WHAT IS REQUIRED » Show all lines holding the string "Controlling".

- - - - - - -

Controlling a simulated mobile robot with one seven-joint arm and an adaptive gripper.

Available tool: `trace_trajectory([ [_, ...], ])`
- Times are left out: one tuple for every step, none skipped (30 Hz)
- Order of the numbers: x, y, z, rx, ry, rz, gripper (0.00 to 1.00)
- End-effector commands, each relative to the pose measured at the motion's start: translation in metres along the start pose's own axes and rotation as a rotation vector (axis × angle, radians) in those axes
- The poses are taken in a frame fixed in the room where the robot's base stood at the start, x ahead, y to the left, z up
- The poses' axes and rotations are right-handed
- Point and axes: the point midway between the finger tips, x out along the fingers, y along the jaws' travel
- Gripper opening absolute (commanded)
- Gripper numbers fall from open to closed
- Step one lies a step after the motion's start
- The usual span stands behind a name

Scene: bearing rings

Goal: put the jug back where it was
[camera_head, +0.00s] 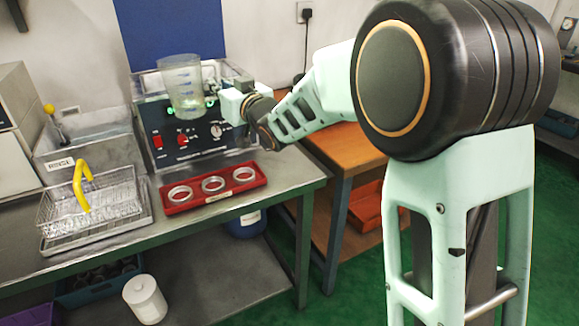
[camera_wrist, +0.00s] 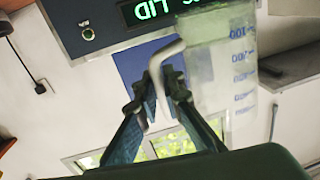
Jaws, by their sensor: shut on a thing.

- - - - - - -

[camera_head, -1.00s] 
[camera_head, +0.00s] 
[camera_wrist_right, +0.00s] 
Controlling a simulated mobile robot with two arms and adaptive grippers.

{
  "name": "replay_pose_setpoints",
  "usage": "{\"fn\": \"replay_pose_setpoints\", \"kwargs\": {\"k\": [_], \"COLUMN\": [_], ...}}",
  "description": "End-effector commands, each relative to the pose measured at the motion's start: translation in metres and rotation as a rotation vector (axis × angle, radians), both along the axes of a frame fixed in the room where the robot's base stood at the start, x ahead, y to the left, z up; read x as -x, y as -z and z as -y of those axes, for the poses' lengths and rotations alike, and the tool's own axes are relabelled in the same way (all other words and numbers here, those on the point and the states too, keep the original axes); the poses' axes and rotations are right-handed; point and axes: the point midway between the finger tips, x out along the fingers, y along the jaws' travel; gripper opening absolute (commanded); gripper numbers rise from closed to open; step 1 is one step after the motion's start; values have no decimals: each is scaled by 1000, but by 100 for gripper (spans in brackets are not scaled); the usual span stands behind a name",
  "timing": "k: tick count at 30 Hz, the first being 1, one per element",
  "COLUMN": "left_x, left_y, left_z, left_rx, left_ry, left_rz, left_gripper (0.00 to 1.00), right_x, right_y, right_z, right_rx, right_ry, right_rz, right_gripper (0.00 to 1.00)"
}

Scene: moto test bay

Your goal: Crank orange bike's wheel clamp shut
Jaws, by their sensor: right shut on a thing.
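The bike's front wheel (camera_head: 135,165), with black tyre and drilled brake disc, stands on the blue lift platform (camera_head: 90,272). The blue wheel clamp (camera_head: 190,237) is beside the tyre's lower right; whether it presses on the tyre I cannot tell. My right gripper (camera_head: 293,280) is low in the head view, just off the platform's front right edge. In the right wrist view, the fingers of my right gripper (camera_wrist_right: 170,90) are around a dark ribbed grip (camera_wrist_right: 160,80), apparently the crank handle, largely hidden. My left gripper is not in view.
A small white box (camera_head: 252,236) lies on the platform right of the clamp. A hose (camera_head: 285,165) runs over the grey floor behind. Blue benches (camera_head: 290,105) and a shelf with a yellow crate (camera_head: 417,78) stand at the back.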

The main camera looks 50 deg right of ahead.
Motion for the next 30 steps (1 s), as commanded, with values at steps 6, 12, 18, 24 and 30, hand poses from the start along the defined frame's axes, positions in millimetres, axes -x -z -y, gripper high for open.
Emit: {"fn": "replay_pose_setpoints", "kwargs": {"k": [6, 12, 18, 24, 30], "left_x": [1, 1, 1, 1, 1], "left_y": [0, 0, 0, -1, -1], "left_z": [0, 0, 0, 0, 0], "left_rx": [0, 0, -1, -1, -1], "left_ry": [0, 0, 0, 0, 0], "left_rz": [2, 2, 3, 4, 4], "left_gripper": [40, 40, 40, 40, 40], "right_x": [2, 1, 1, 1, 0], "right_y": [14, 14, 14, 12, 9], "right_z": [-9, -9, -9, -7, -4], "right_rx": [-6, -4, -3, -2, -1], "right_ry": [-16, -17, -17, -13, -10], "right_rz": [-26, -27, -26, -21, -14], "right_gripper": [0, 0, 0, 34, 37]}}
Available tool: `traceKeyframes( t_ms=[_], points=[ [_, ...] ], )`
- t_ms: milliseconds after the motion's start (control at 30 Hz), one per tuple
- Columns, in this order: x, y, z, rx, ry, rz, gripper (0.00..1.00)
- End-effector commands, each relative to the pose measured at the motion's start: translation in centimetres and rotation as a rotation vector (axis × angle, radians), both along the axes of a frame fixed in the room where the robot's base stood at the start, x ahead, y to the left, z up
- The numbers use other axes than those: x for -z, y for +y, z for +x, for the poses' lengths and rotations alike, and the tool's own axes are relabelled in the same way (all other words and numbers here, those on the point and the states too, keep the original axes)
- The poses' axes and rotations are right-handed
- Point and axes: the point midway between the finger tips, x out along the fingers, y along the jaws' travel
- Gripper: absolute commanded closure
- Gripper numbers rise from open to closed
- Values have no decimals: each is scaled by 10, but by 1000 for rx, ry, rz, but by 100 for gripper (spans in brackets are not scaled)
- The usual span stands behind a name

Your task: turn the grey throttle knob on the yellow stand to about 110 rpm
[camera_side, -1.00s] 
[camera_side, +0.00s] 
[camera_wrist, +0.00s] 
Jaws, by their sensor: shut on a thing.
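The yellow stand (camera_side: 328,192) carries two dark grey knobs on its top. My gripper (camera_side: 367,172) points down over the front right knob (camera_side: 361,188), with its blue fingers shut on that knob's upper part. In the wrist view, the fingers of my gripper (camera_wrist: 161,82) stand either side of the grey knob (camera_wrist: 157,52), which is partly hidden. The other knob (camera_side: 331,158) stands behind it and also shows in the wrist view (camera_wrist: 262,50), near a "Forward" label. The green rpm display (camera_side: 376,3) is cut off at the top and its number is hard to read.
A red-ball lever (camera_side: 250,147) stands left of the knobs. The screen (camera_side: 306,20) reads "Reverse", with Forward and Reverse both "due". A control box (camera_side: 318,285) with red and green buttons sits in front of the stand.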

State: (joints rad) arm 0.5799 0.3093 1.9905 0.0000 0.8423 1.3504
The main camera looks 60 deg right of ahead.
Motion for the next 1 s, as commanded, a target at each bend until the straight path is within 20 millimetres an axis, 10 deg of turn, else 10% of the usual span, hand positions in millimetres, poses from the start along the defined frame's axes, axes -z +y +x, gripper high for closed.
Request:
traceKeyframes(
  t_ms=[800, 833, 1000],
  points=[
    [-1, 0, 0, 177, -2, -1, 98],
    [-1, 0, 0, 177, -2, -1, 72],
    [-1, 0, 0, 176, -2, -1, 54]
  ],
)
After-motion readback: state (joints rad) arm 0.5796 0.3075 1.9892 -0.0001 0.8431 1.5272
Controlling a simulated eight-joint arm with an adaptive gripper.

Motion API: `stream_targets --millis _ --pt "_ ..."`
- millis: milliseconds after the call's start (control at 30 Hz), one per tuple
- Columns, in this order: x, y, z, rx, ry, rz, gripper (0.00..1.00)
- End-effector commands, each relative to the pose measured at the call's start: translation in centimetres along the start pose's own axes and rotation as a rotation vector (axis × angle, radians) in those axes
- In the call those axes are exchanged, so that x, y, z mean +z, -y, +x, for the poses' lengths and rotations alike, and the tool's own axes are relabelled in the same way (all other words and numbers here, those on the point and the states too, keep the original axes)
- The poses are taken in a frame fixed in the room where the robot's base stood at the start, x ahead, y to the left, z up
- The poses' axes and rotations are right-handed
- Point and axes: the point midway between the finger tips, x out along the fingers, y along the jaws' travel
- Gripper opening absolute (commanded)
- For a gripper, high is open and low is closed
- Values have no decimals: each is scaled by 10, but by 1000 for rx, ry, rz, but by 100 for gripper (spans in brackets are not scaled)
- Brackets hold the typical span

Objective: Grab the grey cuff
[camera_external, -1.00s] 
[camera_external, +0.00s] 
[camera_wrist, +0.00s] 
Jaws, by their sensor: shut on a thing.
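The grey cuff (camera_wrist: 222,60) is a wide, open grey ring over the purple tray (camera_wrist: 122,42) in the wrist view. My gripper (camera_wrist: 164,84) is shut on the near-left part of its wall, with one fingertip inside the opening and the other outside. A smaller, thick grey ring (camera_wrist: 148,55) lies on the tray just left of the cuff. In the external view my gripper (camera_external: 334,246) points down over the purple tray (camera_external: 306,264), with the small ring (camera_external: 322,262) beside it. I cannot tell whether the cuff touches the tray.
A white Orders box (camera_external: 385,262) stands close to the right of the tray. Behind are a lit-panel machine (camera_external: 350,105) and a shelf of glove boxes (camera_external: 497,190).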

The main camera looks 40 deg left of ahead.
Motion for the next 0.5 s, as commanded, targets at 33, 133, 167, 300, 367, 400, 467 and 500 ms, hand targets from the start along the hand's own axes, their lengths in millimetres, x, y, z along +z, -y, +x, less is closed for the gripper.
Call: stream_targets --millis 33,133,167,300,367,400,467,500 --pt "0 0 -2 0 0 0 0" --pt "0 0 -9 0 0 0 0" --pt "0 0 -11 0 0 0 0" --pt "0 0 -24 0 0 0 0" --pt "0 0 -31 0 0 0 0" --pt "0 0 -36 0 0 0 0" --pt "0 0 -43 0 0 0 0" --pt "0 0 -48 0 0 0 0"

- - - - - - -

RESULT FOR THIS EXERCISE »
Controlling a simulated mobile robot with one seven-joint arm and an adaptive gripper.
Controlling a simulated mobile robot with two arms and adaptive grippers.
Controlling a simulated eight-joint arm with an adaptive gripper.

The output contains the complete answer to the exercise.